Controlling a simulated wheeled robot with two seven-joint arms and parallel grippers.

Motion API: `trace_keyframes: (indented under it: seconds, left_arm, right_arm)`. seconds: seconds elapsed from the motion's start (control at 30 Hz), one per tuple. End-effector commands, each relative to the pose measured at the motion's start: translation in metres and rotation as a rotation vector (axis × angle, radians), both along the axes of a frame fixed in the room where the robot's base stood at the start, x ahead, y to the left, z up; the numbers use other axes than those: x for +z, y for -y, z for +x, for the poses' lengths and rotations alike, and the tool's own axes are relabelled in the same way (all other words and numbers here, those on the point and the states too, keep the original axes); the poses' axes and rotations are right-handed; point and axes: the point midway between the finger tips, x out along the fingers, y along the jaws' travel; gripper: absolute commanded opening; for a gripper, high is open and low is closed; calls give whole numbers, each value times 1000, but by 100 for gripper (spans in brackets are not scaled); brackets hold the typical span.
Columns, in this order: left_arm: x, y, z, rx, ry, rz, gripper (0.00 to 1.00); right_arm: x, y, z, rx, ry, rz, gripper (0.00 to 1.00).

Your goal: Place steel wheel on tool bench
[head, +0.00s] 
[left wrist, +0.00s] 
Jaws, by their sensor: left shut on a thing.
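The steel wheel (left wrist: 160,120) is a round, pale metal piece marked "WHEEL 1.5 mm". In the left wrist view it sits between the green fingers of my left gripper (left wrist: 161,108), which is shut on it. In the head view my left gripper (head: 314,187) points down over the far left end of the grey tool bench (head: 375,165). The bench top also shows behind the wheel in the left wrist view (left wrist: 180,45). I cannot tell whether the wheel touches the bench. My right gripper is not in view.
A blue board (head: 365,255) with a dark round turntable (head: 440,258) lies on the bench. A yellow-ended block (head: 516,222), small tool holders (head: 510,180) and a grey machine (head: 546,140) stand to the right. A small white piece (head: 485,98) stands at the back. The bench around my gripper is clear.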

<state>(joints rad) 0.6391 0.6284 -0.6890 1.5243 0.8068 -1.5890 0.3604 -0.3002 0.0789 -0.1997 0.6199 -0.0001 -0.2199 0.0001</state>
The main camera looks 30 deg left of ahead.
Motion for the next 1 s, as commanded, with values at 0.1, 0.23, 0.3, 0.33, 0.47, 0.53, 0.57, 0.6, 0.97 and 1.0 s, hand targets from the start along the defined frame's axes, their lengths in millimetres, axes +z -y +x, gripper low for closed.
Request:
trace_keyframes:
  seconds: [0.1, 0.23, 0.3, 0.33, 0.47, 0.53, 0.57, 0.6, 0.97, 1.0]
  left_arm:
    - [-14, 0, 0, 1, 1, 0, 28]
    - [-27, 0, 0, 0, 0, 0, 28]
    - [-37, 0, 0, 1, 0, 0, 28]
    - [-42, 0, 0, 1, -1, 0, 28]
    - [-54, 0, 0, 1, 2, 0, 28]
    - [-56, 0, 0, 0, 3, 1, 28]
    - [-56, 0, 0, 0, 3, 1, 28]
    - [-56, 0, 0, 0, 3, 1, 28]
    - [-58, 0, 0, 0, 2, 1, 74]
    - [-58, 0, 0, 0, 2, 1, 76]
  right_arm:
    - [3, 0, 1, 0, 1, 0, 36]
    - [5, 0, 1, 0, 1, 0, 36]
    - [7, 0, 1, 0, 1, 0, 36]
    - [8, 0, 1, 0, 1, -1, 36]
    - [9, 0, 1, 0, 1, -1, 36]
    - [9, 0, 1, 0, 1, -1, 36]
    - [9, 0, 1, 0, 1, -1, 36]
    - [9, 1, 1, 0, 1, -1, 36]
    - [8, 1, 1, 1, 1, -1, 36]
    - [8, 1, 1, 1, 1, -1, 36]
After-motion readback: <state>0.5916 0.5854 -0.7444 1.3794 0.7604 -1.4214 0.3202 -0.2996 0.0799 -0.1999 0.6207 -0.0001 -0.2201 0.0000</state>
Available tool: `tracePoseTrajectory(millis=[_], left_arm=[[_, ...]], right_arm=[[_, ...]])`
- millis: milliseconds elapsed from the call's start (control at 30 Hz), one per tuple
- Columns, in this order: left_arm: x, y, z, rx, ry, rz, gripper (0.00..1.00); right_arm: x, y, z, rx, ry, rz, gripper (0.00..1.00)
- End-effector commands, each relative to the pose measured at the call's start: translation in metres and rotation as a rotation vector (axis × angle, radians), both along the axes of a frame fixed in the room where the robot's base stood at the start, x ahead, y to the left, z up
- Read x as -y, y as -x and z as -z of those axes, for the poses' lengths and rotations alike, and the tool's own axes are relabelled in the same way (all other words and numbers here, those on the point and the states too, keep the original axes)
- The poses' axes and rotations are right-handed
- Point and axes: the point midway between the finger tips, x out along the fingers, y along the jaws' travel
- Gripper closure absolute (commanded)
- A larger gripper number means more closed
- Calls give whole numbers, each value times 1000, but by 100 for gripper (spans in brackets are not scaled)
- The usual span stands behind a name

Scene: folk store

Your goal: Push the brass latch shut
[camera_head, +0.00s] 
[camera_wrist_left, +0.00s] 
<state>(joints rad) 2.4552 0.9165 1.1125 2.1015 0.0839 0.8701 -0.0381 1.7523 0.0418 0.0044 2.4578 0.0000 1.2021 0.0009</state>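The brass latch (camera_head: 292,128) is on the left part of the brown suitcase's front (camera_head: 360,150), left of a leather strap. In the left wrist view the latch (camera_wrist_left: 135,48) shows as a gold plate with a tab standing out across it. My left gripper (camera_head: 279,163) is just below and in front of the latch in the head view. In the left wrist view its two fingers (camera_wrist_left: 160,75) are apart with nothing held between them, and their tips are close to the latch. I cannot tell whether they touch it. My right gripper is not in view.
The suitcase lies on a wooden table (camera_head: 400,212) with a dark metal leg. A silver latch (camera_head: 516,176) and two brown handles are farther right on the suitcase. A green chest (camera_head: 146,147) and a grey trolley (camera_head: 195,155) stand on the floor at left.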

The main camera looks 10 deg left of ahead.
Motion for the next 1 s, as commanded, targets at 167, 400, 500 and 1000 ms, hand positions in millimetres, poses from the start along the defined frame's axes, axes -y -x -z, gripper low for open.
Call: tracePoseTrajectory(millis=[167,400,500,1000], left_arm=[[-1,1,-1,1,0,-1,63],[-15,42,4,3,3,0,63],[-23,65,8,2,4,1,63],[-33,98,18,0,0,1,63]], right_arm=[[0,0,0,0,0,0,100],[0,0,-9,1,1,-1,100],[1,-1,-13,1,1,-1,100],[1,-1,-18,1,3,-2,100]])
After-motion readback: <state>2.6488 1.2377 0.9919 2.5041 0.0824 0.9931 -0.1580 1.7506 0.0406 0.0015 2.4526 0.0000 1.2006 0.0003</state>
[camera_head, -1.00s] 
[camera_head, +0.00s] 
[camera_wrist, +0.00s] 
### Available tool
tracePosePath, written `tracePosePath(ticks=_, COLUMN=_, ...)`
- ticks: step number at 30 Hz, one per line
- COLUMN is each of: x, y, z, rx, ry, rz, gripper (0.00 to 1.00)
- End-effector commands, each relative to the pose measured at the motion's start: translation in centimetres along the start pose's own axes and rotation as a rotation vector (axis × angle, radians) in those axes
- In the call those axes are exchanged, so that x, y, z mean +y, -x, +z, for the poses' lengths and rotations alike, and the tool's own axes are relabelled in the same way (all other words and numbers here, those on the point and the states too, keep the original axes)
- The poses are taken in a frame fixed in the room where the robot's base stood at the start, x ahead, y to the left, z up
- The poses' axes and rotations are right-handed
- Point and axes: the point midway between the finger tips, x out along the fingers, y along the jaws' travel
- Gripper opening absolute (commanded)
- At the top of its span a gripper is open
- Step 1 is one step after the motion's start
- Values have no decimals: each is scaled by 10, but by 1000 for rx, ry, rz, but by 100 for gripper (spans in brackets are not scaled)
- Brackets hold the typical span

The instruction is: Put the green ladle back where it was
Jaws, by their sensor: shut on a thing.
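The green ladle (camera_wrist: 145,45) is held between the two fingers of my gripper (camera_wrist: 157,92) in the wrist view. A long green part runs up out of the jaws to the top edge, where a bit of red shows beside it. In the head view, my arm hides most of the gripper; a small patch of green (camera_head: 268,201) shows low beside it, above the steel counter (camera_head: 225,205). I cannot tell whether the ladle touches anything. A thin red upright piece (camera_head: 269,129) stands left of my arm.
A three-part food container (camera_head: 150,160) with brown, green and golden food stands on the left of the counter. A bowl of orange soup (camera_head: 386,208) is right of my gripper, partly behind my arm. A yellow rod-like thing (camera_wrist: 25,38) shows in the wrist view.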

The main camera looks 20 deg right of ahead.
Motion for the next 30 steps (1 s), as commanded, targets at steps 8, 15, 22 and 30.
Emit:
▬▬▬▬▬▬▬▬▬▬
**Written request:**
State the number of lines in the records that include "targets", and write nothing else.

**Answer in full:**
3